Problem to solve:
Print, exactly as written, every line from the first line of the records below through the line containing "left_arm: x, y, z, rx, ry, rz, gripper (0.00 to", and nothing further.

Dataset excerpt:
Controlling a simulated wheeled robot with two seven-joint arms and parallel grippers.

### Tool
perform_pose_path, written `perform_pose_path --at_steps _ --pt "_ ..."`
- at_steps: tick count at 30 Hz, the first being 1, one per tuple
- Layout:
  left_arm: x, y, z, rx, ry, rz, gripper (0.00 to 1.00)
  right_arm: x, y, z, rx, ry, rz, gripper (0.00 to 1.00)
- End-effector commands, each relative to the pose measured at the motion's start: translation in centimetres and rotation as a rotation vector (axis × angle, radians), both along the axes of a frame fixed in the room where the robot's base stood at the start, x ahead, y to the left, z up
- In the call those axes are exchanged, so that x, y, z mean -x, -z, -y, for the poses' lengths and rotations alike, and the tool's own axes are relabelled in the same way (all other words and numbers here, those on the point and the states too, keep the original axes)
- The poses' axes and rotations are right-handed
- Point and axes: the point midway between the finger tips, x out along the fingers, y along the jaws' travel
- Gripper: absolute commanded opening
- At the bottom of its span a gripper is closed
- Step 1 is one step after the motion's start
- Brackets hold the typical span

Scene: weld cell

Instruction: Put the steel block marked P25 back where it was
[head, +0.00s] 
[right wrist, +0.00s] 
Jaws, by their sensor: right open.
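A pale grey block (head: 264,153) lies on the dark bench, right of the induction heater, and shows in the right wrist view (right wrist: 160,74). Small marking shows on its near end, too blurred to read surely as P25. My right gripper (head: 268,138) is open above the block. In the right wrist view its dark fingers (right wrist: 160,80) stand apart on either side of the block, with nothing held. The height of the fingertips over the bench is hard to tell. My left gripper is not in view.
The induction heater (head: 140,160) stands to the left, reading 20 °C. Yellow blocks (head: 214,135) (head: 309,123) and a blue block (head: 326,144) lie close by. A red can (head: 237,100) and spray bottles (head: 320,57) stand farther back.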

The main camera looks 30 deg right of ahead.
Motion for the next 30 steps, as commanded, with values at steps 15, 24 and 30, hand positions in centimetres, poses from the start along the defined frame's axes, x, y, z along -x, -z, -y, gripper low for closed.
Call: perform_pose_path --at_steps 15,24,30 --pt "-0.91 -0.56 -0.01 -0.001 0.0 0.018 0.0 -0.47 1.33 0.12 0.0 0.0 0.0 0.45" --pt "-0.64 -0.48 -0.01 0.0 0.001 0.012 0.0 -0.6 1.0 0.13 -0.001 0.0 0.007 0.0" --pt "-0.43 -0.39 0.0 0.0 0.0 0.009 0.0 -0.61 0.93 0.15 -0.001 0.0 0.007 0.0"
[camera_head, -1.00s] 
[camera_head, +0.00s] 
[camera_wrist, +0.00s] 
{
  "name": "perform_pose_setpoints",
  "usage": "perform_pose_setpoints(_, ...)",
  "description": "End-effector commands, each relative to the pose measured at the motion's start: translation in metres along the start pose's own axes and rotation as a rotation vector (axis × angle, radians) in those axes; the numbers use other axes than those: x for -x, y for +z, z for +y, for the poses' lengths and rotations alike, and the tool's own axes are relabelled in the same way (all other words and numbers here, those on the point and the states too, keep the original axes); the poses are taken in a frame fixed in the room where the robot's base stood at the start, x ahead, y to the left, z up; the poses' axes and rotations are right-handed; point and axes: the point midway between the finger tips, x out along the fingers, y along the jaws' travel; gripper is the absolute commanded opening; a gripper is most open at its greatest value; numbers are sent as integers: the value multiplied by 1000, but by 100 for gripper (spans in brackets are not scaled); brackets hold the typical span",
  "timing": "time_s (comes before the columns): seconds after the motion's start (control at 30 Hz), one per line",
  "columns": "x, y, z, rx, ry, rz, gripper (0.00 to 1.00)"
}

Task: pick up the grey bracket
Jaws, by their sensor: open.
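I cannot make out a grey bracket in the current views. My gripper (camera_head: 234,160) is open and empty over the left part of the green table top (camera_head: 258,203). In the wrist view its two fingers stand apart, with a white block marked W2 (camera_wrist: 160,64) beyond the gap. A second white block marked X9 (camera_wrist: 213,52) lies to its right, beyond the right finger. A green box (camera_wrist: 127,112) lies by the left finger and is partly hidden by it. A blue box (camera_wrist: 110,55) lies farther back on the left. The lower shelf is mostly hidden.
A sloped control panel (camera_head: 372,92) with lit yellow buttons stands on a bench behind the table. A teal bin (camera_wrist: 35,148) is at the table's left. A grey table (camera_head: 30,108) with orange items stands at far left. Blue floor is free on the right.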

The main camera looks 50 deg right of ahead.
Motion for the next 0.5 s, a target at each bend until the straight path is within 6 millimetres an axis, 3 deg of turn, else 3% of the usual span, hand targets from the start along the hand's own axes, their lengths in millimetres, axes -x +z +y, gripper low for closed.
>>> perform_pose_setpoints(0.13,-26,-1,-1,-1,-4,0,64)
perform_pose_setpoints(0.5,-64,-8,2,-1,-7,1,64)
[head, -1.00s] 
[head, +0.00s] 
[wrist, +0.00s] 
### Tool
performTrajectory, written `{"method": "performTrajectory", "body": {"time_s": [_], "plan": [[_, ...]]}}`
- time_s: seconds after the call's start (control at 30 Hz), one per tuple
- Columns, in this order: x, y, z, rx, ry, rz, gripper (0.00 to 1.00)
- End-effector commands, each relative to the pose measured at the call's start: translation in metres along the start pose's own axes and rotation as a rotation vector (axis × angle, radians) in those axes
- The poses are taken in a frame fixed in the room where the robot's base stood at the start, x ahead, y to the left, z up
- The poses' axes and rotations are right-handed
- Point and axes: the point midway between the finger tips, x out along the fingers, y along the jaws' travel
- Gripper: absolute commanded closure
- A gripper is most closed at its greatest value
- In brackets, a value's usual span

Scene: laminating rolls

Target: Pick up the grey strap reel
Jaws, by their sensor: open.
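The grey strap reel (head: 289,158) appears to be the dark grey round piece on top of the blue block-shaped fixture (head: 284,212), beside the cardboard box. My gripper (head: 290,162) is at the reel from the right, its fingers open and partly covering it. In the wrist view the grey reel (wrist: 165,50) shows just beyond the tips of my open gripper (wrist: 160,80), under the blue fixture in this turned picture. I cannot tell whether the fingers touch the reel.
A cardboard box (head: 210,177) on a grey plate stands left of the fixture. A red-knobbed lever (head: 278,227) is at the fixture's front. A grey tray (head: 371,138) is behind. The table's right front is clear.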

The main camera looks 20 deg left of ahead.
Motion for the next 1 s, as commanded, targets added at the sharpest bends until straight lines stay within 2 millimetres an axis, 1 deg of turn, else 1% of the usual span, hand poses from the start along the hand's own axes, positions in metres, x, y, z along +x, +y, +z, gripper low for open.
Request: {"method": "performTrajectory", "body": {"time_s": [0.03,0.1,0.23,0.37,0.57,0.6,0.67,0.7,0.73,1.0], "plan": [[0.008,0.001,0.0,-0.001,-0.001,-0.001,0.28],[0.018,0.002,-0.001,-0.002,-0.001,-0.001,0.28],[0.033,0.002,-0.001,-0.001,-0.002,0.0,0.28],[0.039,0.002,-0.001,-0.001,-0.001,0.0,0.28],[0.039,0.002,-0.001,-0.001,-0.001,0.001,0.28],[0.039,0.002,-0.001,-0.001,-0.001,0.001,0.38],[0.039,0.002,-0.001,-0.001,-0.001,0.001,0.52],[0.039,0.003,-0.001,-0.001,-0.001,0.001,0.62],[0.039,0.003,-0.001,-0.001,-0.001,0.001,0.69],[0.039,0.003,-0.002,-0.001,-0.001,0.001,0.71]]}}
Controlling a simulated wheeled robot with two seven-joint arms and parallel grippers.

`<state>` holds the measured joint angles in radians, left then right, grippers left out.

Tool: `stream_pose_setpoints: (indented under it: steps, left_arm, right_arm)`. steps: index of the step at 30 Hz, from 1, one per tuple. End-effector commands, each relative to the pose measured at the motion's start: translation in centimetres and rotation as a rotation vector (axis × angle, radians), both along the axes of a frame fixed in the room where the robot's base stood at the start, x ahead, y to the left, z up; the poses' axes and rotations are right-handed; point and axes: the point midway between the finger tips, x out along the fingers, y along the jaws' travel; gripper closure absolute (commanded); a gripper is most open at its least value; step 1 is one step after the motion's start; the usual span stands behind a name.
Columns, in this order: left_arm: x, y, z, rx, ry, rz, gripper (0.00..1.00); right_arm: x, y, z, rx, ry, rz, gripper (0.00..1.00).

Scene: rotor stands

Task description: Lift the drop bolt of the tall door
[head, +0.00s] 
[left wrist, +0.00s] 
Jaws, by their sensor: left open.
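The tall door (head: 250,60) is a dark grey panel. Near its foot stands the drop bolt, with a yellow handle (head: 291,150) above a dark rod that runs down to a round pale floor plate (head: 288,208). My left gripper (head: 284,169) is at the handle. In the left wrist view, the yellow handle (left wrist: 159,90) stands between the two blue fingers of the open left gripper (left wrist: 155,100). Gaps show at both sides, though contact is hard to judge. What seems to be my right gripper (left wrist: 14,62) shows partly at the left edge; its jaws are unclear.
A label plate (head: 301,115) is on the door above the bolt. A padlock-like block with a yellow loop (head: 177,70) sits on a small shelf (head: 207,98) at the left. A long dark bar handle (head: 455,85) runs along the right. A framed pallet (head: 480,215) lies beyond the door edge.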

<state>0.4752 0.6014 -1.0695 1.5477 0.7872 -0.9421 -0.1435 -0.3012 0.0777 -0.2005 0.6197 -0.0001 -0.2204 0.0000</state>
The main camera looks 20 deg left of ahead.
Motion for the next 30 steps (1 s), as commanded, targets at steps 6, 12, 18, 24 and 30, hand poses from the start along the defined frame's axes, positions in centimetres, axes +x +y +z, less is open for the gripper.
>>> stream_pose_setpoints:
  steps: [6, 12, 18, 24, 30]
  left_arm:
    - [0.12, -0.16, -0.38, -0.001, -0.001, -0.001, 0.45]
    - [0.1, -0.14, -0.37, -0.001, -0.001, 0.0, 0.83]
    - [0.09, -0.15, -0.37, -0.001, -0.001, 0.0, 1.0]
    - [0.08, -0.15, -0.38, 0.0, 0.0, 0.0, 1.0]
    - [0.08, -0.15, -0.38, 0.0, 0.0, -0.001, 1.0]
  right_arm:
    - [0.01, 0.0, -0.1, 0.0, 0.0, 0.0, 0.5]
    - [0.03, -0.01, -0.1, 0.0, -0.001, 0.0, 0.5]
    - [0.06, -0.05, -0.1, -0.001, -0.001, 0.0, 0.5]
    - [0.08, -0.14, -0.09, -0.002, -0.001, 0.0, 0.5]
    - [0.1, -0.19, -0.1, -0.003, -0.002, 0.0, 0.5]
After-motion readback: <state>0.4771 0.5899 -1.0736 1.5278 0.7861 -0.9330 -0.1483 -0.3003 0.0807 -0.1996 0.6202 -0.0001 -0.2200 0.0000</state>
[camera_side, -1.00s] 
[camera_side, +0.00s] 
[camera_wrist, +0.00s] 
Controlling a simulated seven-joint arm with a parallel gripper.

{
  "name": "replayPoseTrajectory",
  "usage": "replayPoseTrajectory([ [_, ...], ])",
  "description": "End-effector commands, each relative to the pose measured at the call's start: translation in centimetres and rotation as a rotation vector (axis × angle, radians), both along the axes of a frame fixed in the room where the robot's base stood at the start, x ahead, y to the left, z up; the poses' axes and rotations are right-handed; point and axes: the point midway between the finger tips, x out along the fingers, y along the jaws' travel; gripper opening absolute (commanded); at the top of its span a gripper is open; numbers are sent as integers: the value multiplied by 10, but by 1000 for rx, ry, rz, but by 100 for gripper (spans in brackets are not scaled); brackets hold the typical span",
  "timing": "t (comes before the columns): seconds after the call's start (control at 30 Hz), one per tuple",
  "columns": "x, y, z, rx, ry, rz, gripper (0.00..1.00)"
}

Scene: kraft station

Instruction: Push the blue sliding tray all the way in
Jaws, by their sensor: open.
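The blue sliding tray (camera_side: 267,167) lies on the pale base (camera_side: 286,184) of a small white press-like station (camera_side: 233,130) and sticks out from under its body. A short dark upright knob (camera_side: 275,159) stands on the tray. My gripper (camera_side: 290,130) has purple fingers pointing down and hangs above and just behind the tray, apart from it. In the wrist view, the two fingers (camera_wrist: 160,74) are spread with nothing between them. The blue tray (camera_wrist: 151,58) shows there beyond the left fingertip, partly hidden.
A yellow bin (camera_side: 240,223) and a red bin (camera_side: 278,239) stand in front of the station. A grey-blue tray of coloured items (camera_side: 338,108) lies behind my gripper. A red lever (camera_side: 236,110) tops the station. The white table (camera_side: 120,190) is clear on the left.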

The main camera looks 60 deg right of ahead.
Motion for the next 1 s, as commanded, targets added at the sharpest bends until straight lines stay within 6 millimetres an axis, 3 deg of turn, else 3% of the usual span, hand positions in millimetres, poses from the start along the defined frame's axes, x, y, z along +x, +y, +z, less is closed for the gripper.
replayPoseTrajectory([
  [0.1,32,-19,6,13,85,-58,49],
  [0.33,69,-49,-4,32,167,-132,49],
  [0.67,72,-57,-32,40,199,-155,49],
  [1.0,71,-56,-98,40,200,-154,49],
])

The reply:
Controlling a simulated wheeled robot with two seven-joint arms and parallel grippers.

### Tool
perform_pose_path, written `perform_pose_path --at_steps _ --pt "_ ..."`
- at_steps: tick count at 30 Hz, the first being 1, one per tuple
- Layout:
  left_arm: x, y, z, rx, ry, rz, gripper (0.00 to 1.00)

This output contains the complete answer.